A man found dead in the Great Smoky Mountains National Park was not killed by a bear, according to an autopsy released Monday, but by an accidental meth overdose.
William Lee Hill, Jr, 30, was found dead off-trail in the park on Sept. 9, 2018, about two miles north of Cades Cove. A bear had been feeding on Hill's body, and was still nearby.
Because of fears that Hill had been killed by the bear, it was trapped and euthanized a few days later.
A preliminary autopsy was inconclusive as to what killed Hill, but now the Knox County Regional Forensic Center has completed its examination and determined that Hill was not killed by the bear.
According to the report, "An autopsy revealed extensive postmortem animal predation, but no findings of antemortem/perimortem trauma (i.e. Mr. Hill was not attacked by a bear)."
The bear, however, had been eating parts of Hill's body.
The Blount County man had been searching for ginseng in the park with a friend, and the two became separated.
When searchers found his body, according to the autopsy, there were syringes and drug paraphernalia located near the body, according to the National Park Service. Also, according to the autopsy, Hill had a history of intravenous drug abuse including methamphetamine.

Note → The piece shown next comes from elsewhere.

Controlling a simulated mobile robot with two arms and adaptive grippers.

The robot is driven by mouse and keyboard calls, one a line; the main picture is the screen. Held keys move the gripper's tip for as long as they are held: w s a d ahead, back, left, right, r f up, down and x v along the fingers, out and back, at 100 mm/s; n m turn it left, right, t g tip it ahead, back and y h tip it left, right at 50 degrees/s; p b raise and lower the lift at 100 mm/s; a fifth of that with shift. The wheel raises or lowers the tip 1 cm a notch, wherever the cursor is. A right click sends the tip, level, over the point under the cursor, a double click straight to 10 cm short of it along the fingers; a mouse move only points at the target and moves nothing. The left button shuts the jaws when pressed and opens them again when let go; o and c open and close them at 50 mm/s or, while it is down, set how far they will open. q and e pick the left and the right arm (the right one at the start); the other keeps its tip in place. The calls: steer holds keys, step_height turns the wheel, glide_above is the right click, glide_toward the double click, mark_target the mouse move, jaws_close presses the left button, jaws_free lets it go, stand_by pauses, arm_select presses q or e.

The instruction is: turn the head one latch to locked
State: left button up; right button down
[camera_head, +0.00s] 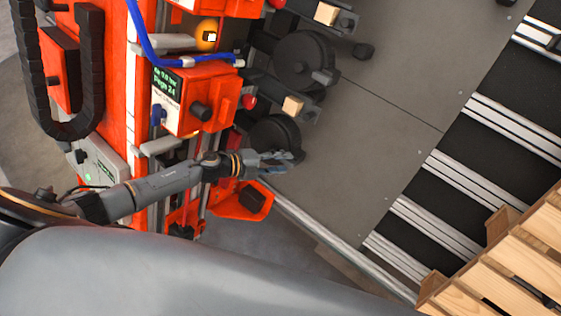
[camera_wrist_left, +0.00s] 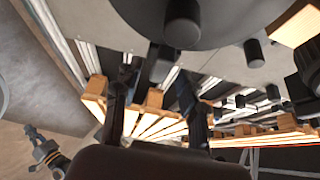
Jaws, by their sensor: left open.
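My left gripper (camera_head: 279,158) is open and empty, just below the lower black round head (camera_head: 272,130) on the orange machine. Whether it touches that head cannot be told. In the left wrist view, its two dark fingers (camera_wrist_left: 157,108) stand apart, and a grey disc (camera_wrist_left: 215,12) with a dark cylindrical knob (camera_wrist_left: 183,24) hangs over them. A second round head (camera_head: 302,60) sits higher up. I cannot tell which part is the head one latch or how it is turned. What seems to be my right arm's end (camera_wrist_left: 42,148) shows small at lower left in the wrist view.
The orange machine (camera_head: 115,70) carries boxes, a blue hose (camera_head: 150,52), a green display (camera_head: 167,80) and an orange bracket (camera_head: 240,203) close below my gripper. A grey plate (camera_head: 375,130) lies to the right. A wooden pallet (camera_head: 500,262) is at lower right.

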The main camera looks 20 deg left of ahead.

Without a clear cause of death at the time, park officials decided to euthanize the bear in the interest of public safety.
The park is home to an estimated 1,500 bears. It is not common for bears to exhibit aggressive behavior towards humans, though bears that become accustomed to being fed can be a danger to the park's 11 million visitors a year.
Park staffers use aversive-conditioning techniques and, on rare occasions, euthanize individual bears that pose a threat to visitor safety.